Thanks for your help, but it doesn't work either :-(

Am Donnerstag den, 27. Dezember 2001, um 16:12, schrieb Brian Clark:

> * Stefan Rusterholz ([EMAIL PROTECTED]) [Dec 27. 2001 09:13]:
>
>> Hi
>
> Hiya
>
>> I'm using following code:
>
>> setlocale(LC_ALL, 'german');
>> $timestamp = time();
>> $string = strftime('Heute ist %A, der %d. %B %Y. Sie haben diese Seite
>> um %H Uhr %M aufgerufen.', $timestamp); # in english: "today it's %A,
>> the %d. %B. %Y. You opened this page at %H:%M."
>>      
>> echo "$string";
>
>> Which works nice on my ISP's Server. On my locale OS X Server it seems
>> like it wouldn't be able to translate it. I get the correct output but
>> in english instead of german.
>
> The OSX machine doesn't have a definition for `german' but it probably
> has one for en_US, for example. Try de or de_DE or de_DE.ISO8859-1
> instead of `german' and see if you get what you'd expect. FYI, I've
> never used OSX, so I'm flying blind.
>
>> AFAIR I need to have some files to be
>> installed on my system for that function to work correct. Does someone
>> know where to get those files and where to put them in my system?
>
> On my system, charmaps in /usr/share/i18n/locales and definitions in
> /usr/lib/locale, and I would use localedef to build definitions from the
> charmaps (I think. I might have those directories reversed.).
>
> I've never used (or seen) OSX, but does it use man? (I'm absolutely not
> being a smarta$$ here). If it has man, look at the man pages for
> `localedef' and `locale' and that may get you headed in the right
> direction.
>

I did that. For localedef it hasn't an entry. But for locale it has one. 
I don't think that's what you expectet (it seems to belong to perl)

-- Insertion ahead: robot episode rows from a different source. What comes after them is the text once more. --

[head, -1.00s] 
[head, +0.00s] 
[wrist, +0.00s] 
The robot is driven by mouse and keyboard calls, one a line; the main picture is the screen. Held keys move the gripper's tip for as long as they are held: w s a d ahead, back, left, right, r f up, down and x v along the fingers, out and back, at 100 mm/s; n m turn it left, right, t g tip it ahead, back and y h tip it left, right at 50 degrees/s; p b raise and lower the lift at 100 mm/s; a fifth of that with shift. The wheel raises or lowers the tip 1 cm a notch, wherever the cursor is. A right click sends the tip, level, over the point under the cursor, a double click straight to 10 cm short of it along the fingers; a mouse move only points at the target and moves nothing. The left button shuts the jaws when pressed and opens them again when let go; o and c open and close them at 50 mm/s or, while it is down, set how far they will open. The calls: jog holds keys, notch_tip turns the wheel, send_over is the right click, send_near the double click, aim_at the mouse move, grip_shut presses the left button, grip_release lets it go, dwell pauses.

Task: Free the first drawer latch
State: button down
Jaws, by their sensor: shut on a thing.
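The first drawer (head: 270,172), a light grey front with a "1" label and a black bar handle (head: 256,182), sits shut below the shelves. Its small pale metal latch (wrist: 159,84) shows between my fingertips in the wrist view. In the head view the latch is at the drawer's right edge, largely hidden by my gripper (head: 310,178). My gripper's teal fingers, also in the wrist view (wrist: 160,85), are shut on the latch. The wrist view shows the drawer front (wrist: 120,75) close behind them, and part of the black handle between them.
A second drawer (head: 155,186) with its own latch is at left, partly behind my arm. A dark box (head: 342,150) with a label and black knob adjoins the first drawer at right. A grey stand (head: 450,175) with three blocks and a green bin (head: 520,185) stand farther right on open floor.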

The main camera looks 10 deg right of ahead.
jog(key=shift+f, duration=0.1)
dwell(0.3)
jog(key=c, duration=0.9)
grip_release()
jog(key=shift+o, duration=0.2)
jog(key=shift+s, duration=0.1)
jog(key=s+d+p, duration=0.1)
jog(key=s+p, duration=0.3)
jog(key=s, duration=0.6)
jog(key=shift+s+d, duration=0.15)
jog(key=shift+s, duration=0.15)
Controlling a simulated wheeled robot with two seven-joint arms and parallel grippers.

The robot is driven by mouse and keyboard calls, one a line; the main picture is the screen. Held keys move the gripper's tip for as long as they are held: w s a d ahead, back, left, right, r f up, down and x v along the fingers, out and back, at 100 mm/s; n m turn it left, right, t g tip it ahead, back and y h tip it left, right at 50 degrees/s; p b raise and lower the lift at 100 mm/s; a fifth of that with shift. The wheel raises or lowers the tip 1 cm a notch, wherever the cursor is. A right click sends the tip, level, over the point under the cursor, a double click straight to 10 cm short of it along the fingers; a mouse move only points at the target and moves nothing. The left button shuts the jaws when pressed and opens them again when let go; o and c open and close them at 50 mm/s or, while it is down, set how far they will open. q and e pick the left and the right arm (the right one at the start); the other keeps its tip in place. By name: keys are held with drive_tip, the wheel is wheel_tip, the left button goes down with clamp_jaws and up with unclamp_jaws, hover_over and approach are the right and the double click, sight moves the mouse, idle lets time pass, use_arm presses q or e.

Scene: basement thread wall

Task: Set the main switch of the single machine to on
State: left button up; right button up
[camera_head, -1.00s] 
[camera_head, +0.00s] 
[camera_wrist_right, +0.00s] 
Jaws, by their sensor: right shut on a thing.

locale(3)        Perl Programmers Reference Guide       locale(3)

NAME
        locale - Perl pragma to use and avoid POSIX locales for
        built-in operations

SYNOPSIS
            @x = sort @y;       # ASCII sorting order
            {
                use locale;
                @x = sort @y;   # Locale-defined sorting order
            }
            @x = sort @y;       # ASCII sorting order again

DESCRIPTION
        This pragma tells the compiler to enable (or disable) the
        use of POSIX locales for built-in operations (LC_CTYPE for
        regular expressions, and LC_COLLATE for string compari-
        son).  Each "use locale" or "no locale" affects statements
        to the end of the enclosing BLOCK.

        See the perllocale manpage for more detailed information
        on how Perl supports locales.

2000-03-30                 perl v5.6.0

Perhaps this information helps you to help me further:
Mac OS X is based on FreeBSD 3.0 (AFAIR).